Je crois qu’il va falloir qu’on arrête de se voir. On vient de se parler. Peu. Je ne lâche rien. Elle inverse les rôles. Ça l’aide sûrement à dormir. Je ne sais pas. Elle veut savoir ce qui ne va pas, ce qui fait que je ne veux plus qu’on se voie. Elle n’aime pas la réponse. Je crois que les gens qui s’aiment se prennent dans les bras et se disent que ça va aller. Je crois qu’ils se font confiance. Je crois qu’elle n’a ni confiance en moi, ni confiance en elle. Je pense que je n’ai plus confiance en elle. Je ne suis ni méchant ni gentil. Elle m’insulte. Elle est triste. Je l’invite à passer me voir ou m’appeler plus tard. J’aimerais qu’elle prenne de la distance, comprenne que si sa position est légitime, la mienne l’est aussi.

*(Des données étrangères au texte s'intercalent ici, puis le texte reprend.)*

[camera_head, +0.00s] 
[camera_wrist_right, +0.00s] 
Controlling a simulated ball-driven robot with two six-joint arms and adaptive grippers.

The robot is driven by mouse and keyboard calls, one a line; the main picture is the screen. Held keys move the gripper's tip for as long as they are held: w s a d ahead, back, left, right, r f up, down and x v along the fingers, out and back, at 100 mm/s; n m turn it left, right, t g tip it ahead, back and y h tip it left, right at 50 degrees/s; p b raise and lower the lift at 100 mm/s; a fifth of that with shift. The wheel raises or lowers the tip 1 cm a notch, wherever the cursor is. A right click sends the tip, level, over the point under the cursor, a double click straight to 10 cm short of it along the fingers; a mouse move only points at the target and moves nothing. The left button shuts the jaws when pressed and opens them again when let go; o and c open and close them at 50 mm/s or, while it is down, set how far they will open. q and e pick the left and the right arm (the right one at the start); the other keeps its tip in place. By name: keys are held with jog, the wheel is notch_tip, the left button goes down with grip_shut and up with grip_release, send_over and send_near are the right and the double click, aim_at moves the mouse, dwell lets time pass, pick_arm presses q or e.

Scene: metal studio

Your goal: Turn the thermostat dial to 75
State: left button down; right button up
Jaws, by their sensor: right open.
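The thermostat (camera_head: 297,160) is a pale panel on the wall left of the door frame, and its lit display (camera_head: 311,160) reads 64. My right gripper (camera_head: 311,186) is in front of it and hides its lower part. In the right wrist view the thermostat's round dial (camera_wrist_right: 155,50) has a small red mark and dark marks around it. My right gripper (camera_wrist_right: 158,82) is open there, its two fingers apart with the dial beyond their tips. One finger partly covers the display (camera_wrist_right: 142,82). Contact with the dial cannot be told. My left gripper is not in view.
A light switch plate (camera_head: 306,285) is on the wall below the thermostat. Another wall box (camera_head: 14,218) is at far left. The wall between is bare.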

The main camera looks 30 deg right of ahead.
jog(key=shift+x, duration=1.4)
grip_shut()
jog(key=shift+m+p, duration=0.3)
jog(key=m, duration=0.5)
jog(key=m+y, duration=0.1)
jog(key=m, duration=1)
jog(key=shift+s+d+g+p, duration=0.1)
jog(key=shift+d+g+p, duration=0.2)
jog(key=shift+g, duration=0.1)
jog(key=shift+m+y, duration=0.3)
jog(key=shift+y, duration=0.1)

Demande-toi ce que ça m’a fait; ce que je me suis dit; le nombre de questions que ça m’a amené à me poser…

Adieu. Je fais le ménage dans ma vie et tu n’en feras pas partie.

Bon. Ok.

Je sors faire des courses. Une femme devant moi offre à un clochard un sac :

Il y a des croquettes pour le chien et de quoi manger pour vous.

Plaisir d’offrir. Joie de recevoir.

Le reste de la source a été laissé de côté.